▶ WORK INSTRUCTIONS
Could you print all the entries exactly?

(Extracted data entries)
** Begin **

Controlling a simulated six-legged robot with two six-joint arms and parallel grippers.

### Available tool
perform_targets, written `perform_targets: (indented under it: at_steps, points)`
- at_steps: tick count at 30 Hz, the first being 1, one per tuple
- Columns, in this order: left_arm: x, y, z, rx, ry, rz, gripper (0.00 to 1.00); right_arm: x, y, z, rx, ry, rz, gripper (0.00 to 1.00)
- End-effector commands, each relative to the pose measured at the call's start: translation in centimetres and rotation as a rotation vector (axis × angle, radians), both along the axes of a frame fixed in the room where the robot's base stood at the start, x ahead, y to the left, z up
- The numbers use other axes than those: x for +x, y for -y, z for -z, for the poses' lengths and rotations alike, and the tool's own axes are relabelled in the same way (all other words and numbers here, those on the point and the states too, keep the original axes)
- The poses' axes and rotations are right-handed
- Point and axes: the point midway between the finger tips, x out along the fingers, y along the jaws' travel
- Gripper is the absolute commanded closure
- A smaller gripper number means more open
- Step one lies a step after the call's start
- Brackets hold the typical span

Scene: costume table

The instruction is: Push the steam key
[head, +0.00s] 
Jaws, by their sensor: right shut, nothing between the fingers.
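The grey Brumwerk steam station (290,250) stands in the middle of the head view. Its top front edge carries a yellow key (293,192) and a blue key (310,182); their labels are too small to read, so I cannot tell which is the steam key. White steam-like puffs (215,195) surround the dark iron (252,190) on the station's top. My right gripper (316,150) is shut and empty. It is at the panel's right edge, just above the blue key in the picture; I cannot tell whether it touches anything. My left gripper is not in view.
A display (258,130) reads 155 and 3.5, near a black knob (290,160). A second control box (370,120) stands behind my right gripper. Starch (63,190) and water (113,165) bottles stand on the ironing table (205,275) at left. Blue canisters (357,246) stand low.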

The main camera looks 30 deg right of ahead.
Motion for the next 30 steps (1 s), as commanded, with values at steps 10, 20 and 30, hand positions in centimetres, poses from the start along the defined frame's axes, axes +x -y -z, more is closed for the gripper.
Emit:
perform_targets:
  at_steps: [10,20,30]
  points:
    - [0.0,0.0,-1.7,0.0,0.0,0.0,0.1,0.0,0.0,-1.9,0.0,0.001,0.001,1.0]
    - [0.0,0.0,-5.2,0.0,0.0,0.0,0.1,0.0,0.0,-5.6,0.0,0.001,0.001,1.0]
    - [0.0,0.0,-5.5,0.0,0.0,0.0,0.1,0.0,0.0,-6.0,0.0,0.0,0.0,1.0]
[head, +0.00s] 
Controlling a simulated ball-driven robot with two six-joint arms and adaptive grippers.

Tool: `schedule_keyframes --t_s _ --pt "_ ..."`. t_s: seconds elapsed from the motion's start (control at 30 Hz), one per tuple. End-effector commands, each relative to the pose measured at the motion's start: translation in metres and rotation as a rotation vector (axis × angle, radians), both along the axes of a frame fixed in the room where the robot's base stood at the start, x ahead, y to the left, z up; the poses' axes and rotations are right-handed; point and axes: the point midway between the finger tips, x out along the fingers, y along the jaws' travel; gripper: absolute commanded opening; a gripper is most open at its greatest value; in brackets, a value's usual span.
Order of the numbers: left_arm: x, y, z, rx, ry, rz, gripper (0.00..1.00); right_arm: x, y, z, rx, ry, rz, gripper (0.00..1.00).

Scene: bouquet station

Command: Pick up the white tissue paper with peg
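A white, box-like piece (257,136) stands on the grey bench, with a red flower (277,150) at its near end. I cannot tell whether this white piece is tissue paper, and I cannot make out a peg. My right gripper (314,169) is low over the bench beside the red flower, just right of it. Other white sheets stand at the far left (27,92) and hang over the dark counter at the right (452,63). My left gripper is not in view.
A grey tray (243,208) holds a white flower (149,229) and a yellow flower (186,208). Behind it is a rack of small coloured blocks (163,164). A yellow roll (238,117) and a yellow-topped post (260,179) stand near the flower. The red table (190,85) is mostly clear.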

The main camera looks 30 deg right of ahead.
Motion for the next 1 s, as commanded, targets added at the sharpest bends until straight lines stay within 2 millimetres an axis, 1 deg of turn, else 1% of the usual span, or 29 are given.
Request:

** End **

▶ COMPLETE RESPONSE
Controlling a simulated six-legged robot with two six-joint arms and parallel grippers.

### Available tool
perform_targets, written `perform_targets: (indented under it: at_steps, points)`
- at_steps: tick count at 30 Hz, the first being 1, one per tuple
- Columns, in this order: left_arm: x, y, z, rx, ry, rz, gripper (0.00 to 1.00); right_arm: x, y, z, rx, ry, rz, gripper (0.00 to 1.00)
- End-effector commands, each relative to the pose measured at the call's start: translation in centimetres and rotation as a rotation vector (axis × angle, radians), both along the axes of a frame fixed in the room where the robot's base stood at the start, x ahead, y to the left, z up
- The numbers use other axes than those: x for +x, y for -y, z for -z, for the poses' lengths and rotations alike, and the tool's own axes are relabelled in the same way (all other words and numbers here, those on the point and the states too, keep the original axes)
- The poses' axes and rotations are right-handed
- Point and axes: the point midway between the finger tips, x out along the fingers, y along the jaws' travel
- Gripper is the absolute commanded closure
- A smaller gripper number means more open
- Step one lies a step after the call's start
- Brackets hold the typical span

Scene: costume table

The instruction is: Push the steam key
[head, +0.00s] 
Jaws, by their sensor: right shut, nothing between the fingers.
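The grey Brumwerk steam station (290,250) stands in the middle of the head view. Its top front edge carries a yellow key (293,192) and a blue key (310,182); their labels are too small to read, so I cannot tell which is the steam key. White steam-like puffs (215,195) surround the dark iron (252,190) on the station's top. My right gripper (316,150) is shut and empty. It is at the panel's right edge, just above the blue key in the picture; I cannot tell whether it touches anything. My left gripper is not in view.
A display (258,130) reads 155 and 3.5, near a black knob (290,160). A second control box (370,120) stands behind my right gripper. Starch (63,190) and water (113,165) bottles stand on the ironing table (205,275) at left. Blue canisters (357,246) stand low.

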The main camera looks 30 deg right of ahead.
Motion for the next 30 steps (1 s), as commanded, with values at steps 10, 20 and 30, hand positions in centimetres, poses from the start along the defined frame's axes, axes +x -y -z, more is closed for the gripper.
Emit:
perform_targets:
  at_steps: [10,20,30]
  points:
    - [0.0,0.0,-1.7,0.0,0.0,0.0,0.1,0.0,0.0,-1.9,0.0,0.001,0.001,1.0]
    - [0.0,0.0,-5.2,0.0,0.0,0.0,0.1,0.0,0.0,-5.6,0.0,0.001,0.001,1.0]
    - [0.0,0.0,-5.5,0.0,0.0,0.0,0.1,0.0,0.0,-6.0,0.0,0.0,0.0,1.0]
[head, +0.00s] 
Controlling a simulated ball-driven robot with two six-joint arms and adaptive grippers.

Tool: `schedule_keyframes --t_s _ --pt "_ ..."`. t_s: seconds elapsed from the motion's start (control at 30 Hz), one per tuple. End-effector commands, each relative to the pose measured at the motion's start: translation in metres and rotation as a rotation vector (axis × angle, radians), both along the axes of a frame fixed in the room where the robot's base stood at the start, x ahead, y to the left, z up; the poses' axes and rotations are right-handed; point and axes: the point midway between the finger tips, x out along the fingers, y along the jaws' travel; gripper: absolute commanded opening; a gripper is most open at its greatest value; in brackets, a value's usual span.
Order of the numbers: left_arm: x, y, z, rx, ry, rz, gripper (0.00..1.00); right_arm: x, y, z, rx, ry, rz, gripper (0.00..1.00).

Scene: bouquet station

Command: Pick up the white tissue paper with peg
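A white, box-like piece (257,136) stands on the grey bench, with a red flower (277,150) at its near end. I cannot tell whether this white piece is tissue paper, and I cannot make out a peg. My right gripper (314,169) is low over the bench beside the red flower, just right of it. Other white sheets stand at the far left (27,92) and hang over the dark counter at the right (452,63). My left gripper is not in view.
A grey tray (243,208) holds a white flower (149,229) and a yellow flower (186,208). Behind it is a rack of small coloured blocks (163,164). A yellow roll (238,117) and a yellow-topped post (260,179) stand near the flower. The red table (190,85) is mostly clear.

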The main camera looks 30 deg right of ahead.
Motion for the next 1 s, as commanded, targets added at the sharpest bends until straight lines stay within 2 millimetres an axis, 1 deg of turn, else 1% of the usual span, or 29 are given.
Request:

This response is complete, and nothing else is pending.